About a year ago, I came across a really cool property of the envelope curve of a parabola that I couldn't prove. I'm posting it now for help: If we have a straight line and a circle that belong to one plane, then the enveloping curve of the parabola whose focus is a moving point on the circumference of the circle and whose guide is that straight line forms two parabolas that can be drawn with the four information: the perpendicular from the center of the circle on the line is the axis of symmetry of the two parabolas, the distance between the guides of the two parabolas is equal to the length of The diameter of the circle, the center of the circle is a common focus of the two parabolas, the straight line is midway between the two guides.

If you start from a circle that does not share the line at any point, the segment will leave traces of two parabolas inside each other, as shown in the picture

But if you start with a circle cutting the straight line, leave the traces of two intersecting parabolas at two points on this straight line.

But if a circle starts touching the straight line, then the traces of one parabola touching the straight line will be left

I was hoping to prove it myself, but unfortunately my level of proof does not allow me. Please do a complete proof that discusses the three cases, please, and thank you.

Also, is this feature previously discovered or is it new, please attach a reference if it was previously discovered

Answer 1

A purely geometrical proof can be given.

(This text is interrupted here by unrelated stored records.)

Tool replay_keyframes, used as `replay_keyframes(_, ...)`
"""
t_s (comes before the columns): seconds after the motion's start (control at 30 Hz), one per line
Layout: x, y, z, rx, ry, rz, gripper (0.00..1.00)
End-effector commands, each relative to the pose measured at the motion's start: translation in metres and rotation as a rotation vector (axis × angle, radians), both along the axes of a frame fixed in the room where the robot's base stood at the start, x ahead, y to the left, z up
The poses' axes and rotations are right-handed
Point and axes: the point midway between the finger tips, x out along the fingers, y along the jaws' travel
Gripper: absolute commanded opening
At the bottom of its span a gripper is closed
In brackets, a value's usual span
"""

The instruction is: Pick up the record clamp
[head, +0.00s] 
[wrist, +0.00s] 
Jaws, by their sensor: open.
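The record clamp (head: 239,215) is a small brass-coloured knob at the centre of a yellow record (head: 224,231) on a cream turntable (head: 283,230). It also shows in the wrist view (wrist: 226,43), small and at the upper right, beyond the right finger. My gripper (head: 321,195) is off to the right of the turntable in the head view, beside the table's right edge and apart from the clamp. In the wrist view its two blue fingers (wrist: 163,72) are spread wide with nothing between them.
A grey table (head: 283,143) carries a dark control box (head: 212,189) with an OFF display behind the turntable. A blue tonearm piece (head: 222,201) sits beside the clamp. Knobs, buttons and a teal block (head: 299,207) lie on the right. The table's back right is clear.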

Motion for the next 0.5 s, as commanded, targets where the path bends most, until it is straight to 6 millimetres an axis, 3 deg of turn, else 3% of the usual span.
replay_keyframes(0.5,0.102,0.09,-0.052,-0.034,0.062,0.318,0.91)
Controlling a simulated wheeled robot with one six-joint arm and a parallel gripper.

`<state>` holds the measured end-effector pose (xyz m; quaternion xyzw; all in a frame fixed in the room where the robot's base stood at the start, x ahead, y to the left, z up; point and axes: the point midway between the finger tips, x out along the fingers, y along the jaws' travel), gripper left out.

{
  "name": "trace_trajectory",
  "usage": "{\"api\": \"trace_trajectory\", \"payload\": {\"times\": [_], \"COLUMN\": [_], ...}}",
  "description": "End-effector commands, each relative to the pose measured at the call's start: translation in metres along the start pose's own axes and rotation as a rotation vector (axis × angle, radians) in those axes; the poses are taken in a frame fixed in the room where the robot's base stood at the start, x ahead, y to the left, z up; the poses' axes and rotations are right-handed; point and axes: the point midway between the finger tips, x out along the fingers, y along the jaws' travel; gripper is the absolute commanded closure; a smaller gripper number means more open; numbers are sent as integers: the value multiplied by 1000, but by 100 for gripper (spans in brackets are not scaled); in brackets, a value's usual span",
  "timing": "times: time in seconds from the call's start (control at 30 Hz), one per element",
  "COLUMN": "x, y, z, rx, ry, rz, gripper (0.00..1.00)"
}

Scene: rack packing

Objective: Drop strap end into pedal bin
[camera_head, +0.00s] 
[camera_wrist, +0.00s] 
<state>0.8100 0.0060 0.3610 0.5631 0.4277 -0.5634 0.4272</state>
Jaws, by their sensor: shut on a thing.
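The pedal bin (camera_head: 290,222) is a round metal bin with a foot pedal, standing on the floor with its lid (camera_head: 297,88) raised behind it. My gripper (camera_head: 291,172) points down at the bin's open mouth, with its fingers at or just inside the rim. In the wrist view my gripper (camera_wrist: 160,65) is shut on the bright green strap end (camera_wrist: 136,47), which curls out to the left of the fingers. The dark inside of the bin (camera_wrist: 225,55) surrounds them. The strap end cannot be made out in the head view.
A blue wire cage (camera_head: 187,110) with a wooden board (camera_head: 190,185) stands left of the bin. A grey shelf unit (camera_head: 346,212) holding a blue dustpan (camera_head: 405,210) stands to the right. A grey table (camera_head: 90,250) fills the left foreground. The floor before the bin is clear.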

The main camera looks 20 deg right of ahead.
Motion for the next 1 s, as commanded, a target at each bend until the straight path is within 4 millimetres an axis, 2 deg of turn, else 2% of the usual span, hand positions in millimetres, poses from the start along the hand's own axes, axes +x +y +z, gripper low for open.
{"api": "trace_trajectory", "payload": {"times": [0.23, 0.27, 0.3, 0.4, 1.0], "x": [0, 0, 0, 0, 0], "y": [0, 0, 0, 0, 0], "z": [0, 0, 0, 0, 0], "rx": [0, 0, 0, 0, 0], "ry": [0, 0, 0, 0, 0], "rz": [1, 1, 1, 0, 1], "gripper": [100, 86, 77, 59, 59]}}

Consider indeed a circle (centre $C$ and radius $R$) and a line $b=HK$. Taken any point $F$ on the circle, we can draw the parabola (blue in the figure) with focus $F$ and directrix $b$.

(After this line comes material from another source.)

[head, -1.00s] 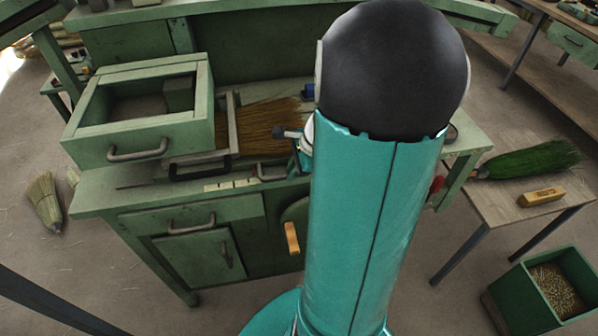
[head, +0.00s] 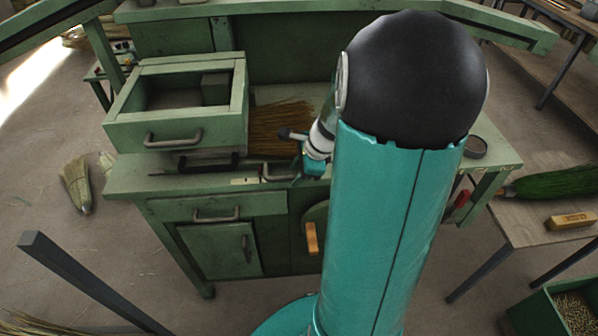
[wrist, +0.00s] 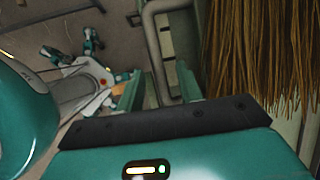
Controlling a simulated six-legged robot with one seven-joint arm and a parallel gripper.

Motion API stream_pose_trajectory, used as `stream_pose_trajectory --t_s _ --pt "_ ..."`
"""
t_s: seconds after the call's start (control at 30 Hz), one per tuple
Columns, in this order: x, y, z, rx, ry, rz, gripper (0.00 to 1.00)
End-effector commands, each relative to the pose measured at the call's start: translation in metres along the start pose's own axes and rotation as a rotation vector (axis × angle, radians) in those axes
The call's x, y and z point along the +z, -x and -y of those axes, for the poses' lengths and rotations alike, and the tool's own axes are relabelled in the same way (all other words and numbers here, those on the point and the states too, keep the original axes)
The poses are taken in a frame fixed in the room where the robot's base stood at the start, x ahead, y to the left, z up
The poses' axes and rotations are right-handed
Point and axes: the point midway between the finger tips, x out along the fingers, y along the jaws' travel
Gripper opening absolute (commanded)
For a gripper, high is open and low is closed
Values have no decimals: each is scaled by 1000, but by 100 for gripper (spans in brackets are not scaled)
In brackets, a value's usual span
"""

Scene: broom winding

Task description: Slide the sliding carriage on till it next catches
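The green box-shaped carriage (head: 125,128), with a pull on its front, stands on the left of the bench in the head view; I take it to be the sliding carriage. A grey bent handle (head: 275,177) sits low at the bench's front, right of a black handle (head: 208,163). My gripper (head: 305,172) is beside the grey handle, partly hidden by my arm. In the wrist view the fingers of my gripper (wrist: 160,90) stand apart, with the grey handle (wrist: 155,55) showing between or just beyond them. Contact cannot be told.
Broom bristles (head: 275,128) lie on the bench right of the carriage, and fill the right of the wrist view (wrist: 265,50). A side table (head: 530,225) holds a green broom (head: 555,182) and a wooden block (head: 571,220). A green bin (head: 540,310) stands lower right.

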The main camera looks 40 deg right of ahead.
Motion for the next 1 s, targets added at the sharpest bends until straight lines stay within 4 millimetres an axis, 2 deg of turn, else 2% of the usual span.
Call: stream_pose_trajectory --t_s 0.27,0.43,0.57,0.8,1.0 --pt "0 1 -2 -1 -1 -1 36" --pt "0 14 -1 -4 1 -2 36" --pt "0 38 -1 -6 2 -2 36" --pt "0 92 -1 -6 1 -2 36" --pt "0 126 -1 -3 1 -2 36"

Line $CF$ intersects that parabola at two points $A$, $B$, labeled so that $C$ is between $A$ and $F$. If $H$ is the projection of $A$ on the directrix $b$, we have by definition $FA=AH$. But then we also have $CA=AD$, where $D$ is the projection of $A$ on line $r$, parallel to $b$ and at a distance $R$ from it on the same side as $C$, because $CA=FA-R$ and $AD=AH-R$. Hence $A$ also belongs to the parabola (red in the figure) with focus $C$ and directrix $r$. Moreover, both parabolas have the same tangent line at $A$ (the bisector of angle $\angle FAH$), hence they are tangent at $A$.

In a similar way we can show that point $B$ also belongs to the parabola (green in the figure) with focus $C$ and directrix $g$ parallel to $b$ and at a distance $R$ from it, on the opposite side of $C$. As before, green and blue parabolas are tangent at $B$.

Hence, all parabolas with focus $F$ are tangent to the red and blue parabolas, which are then (by definition) their envelope.

The above proof works if the distance between $C$ and $b$ is greater than $R$. The other cases can be treated in an analogous way.

Answer 2

This issue, in the case of parabolas, is in fact classical ; it is the set of shooting parabolas (see the answers to this question) : a cannon placed at the origin, inclined at angle $\alpha$ sends a projectile with speed $v_0$ ; this projectile has a parabolic trajectory with equation :

$$y=- \frac{x^2}{2a \cos^2 \alpha}+(\tan \alpha) x \ \ \text{with} \ \ a=\frac{v_0^2}{g}\tag{1}$$

The set of these parabolas has an envelope which is the so-called "parabola of safety" with equation

$$y=\frac12 \left(a-\frac{x^2}{a}\right)\tag{2}$$

An ill-known result (see here for example) is that the set of foci of these parabolas is a circle with parametric equations :

$$\frac12 a( \sin(2\alpha), \cos(2\alpha))\tag{3}$$

which is a way to (partially) answer your question.

Moreover the set of their apexes is an ellipse (see figure).

Remark : Parametric equations (3) have been obtained by using the following results (see here) : a parabola with equation $y=ax^2+bx+c$ has its apex in $\left(\frac{-1}{2a},\frac{-\Delta}{4a}, \right)$ and its focus in $\left(\frac{-1}{2a},\frac{1-\Delta}{4a}, \right)$ (its directrix having equation $y=\frac{-1-\Delta}{4a}$) with $\Delta = b^2-4ac$, of course.